Discovery of aluminium
Scientists in the late 1700s suspected that an unknown metal existed in a salt called alum. They didn’t have a way to extract the metal until a Danish chemist, Hans Christian Oersted, was able to produce a tiny amount of aluminium for the first time in 1824.
The German chemist Friedrich Wöhler developed a more efficient way to refine aluminium, and in 1845 was able to produce small pieces of the metal that allowed him to determine some of the element’s properties.
In 1856, Wöhler’s process was improved upon by the Frenchman Henri Étienne Sainte-Claire Deville. Deville’s new method allowed the first industrial production of aluminium, however, it was challenging to produce and supply was scarce.
Aluminium as status symbol
If you were a head of state in the 1860s and you were considered important enough to receive a dinner invitation from the French Emperor Napoleon III, when you arrived at court, you would have been amazed and honoured to see your food was being served on aluminium plates. If you were a mere Duke, you would have had to make do with gold plates!
Aluminium plates were worth far more than gold plates as gold you could dig up in lumps but aluminium involved a much more complex process of production.
Modern industrial processes have reduced the cost dramatically, but aluminium is still not very efficient to produce and requires a lot of electricity to power the production process.

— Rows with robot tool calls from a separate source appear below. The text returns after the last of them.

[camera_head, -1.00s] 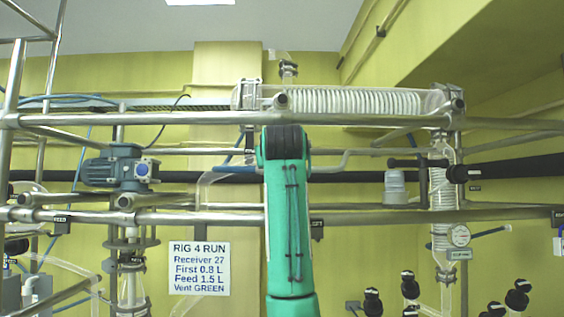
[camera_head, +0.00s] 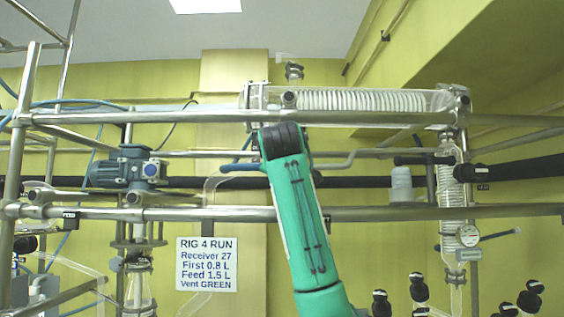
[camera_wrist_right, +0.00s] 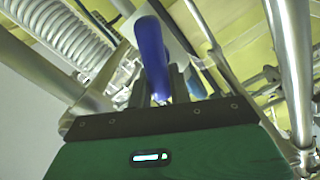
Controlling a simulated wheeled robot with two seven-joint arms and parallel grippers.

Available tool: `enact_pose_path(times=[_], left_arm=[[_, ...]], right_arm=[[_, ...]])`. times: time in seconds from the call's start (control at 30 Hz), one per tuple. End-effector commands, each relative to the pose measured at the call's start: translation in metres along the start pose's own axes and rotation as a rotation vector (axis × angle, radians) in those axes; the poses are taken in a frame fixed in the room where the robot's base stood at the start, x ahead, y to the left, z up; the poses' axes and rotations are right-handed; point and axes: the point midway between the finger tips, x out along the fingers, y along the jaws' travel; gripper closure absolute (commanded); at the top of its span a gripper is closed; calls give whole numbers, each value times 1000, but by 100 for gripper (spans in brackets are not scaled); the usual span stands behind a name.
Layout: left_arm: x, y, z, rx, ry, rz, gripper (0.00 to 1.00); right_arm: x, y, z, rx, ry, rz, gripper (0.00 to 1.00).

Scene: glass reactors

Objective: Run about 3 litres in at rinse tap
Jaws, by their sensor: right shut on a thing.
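In the right wrist view a blue lever handle (camera_wrist_right: 151,55) stands up from between the fingers of my right gripper (camera_wrist_right: 168,88), which is shut on it. Metal pipes and clear glass lie just behind the handle. In the head view my green arm rises in front of the rig's middle and hides what is behind it. The right gripper cannot be made out there. A blue handle (camera_head: 240,167) shows just left of the arm on a pipe under the glass condenser (camera_head: 360,101). I cannot read which tap is the rinse tap. My left gripper is not in view.
A sign (camera_head: 207,264) reads RIG 4 RUN, Receiver 27, First 0.8 L, Feed 1.5 L, Vent GREEN. Steel rails (camera_head: 380,213) cross the rig.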

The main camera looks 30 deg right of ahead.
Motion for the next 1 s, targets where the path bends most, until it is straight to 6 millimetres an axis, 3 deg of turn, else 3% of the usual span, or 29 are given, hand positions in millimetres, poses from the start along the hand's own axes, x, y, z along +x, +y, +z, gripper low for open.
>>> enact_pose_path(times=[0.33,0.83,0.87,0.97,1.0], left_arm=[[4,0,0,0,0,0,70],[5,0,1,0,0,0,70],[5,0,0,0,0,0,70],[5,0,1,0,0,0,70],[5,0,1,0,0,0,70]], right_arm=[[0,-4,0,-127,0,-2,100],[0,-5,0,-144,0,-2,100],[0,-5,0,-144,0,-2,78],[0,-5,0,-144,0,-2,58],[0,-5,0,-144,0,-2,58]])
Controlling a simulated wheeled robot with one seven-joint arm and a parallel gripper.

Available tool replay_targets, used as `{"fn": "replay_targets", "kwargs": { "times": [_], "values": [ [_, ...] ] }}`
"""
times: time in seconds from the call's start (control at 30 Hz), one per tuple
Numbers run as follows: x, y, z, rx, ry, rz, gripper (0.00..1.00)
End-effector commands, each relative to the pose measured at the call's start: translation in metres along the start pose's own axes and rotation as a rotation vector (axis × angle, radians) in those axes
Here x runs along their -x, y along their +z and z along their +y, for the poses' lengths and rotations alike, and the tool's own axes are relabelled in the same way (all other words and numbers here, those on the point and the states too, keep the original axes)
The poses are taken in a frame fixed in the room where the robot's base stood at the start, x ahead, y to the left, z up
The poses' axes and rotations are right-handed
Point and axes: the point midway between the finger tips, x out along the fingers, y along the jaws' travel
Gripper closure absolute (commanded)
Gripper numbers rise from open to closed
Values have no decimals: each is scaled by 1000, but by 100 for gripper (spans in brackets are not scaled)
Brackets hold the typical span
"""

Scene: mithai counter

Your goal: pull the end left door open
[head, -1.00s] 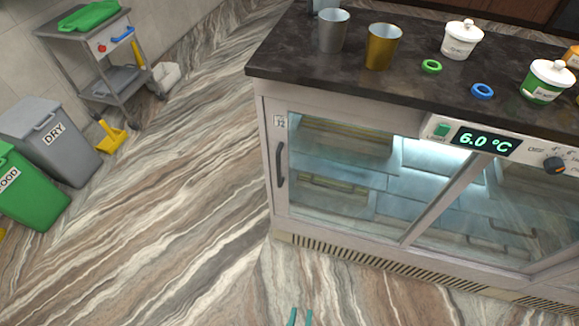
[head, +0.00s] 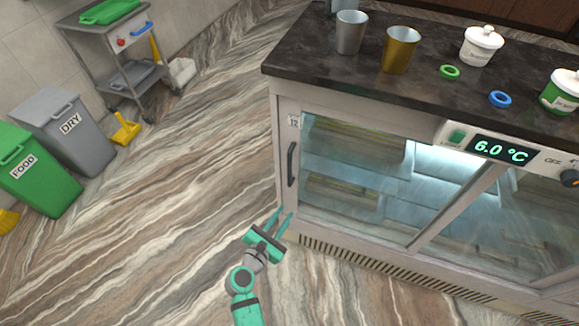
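The end left door (head: 355,178) of the chilled counter is a glass panel in a pale frame. It looks shut. Its dark upright handle (head: 292,164) is on the door's left side, below a small label. My teal gripper (head: 280,217) is in front of the counter's lower left corner, below the handle in the picture. Its two fingers are apart, pointing up toward the counter, with nothing seen between them. It appears clear of the handle. Inside, behind the glass, shelves show dimly.
The dark countertop (head: 420,95) holds a silver cup (head: 350,33), a gold cup (head: 399,52), a green ring (head: 450,72), a blue ring (head: 500,99) and lidded jars. Bins (head: 70,130) and a trolley (head: 112,45) stand at left.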

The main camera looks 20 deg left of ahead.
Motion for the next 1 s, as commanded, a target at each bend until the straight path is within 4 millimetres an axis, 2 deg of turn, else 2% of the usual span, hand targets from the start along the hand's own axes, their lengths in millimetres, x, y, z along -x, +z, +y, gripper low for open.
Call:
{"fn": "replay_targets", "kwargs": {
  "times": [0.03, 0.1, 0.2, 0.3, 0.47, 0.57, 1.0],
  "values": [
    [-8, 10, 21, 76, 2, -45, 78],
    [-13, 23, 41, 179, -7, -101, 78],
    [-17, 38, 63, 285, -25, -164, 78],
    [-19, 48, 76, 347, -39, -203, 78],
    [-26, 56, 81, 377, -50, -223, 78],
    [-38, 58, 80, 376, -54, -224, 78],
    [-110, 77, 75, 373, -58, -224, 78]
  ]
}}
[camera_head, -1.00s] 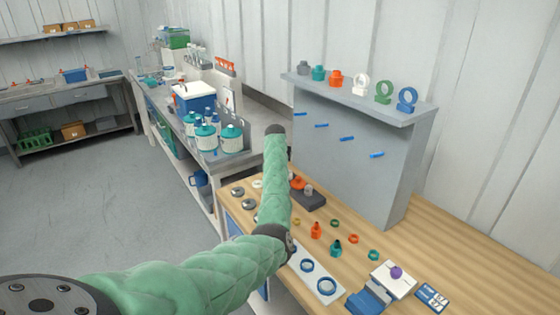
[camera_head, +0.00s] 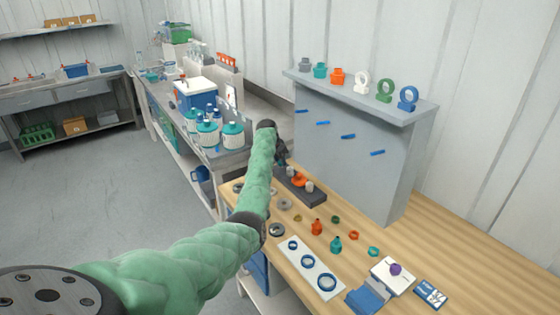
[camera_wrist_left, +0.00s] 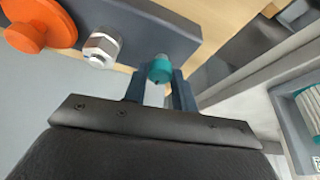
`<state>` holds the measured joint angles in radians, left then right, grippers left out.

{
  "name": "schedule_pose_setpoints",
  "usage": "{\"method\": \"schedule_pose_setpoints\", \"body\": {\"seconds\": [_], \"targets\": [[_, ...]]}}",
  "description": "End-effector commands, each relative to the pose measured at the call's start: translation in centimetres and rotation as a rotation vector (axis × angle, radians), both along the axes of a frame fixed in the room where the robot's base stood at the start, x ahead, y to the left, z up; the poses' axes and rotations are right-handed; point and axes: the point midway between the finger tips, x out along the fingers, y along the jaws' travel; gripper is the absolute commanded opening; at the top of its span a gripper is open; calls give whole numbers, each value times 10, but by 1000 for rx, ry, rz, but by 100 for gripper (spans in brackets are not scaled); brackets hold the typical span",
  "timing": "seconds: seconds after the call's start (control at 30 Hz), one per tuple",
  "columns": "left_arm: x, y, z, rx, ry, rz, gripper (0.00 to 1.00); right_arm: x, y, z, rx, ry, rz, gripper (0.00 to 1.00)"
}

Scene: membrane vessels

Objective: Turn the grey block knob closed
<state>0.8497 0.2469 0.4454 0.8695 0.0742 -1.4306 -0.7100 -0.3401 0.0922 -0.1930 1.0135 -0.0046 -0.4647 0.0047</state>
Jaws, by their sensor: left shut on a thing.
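The dark grey block (camera_head: 312,196) lies on the wooden bench below the shelf panel and carries an orange knob (camera_head: 299,179) and pale metal fittings. In the left wrist view, the block (camera_wrist_left: 145,30) crosses the top, with the orange knob (camera_wrist_left: 38,27) at left and a silver hex fitting (camera_wrist_left: 102,46) beside it. My left gripper (camera_head: 282,163) is at the far end of the block. Its fingers (camera_wrist_left: 160,82) are shut on a small teal piece (camera_wrist_left: 160,67) at the block's end. Whether the teal piece joins the block is unclear. My right gripper is out of view.
A grey panel (camera_head: 345,165) with blue pegs and a shelf of fittings stands behind. Loose fittings and a white plate (camera_head: 315,270) with blue rings lie nearer on the bench. Teal-lidded jars (camera_head: 233,136) stand on the side bench to the left.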

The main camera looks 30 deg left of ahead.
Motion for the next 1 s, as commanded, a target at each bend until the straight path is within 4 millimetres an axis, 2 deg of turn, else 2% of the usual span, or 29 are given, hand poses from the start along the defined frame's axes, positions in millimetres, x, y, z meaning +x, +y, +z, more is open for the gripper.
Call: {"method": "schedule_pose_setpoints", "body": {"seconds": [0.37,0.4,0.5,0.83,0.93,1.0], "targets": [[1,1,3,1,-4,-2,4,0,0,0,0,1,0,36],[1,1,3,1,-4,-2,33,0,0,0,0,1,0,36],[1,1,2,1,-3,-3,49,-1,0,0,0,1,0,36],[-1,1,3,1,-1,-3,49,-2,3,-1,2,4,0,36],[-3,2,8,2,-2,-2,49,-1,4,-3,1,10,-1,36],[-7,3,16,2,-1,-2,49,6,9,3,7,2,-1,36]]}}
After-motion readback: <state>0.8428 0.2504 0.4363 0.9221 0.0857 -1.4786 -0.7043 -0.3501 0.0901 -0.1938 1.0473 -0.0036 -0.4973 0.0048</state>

The average aluminium smelting plant, producing around 110 tons per year, uses the same amount of electrical power as a small town.
Global production of aluminium
Most aluminium is extracted from bauxite ore and there are large deposits in China, India, Brazil, Russia and Australia. Australia is one of the world’s largest producers, refining approximately 2 million tons of aluminium per year. This massive output comes at an enormous cost in energy, using 12% of the country’s total electricity supply. The population of Australia is approximately 25 million people, which means aluminium production uses as much power as 3 million people!
The energy cost of aluminium makes it a fantastic material to recycle. Every time we recycle an aluminium car wheel or drinks can we save 95% of the energy required to make the same amount of aluminium from bauxite.
The processes used to produce aluminium are also responsible for various types of waste products. In the United States alone, aluminium plants create a colossal five million metric tons of carbon dioxide each year.
Applications of aluminium
Aluminium’s appeal to industry comes not only from its tensile strength, but also the fact that it is one third as dense as steel making it ideal for the production of lightweight products. Add to this the metal’s incredible resistance to corrosion, and you have an almost perfect material.
For these reasons, aluminium is everywhere today. It is used in the construction of planes, cars, bikes, drink cans and even as a foil for cooking.
A Boeing 777 has a maximum empty operating weight of approximately 304,000 lbs or 137.8 metric tonnes. Over 70 per cent of the aeroplane is made from aluminium and who knows if it would be able to be manufactured with the added weight of other metals.
Aluminium is also used in the PVD industry. Amongst other uses, aluminium can be applied as a thin film to the surface of glass sheets to make mirrors.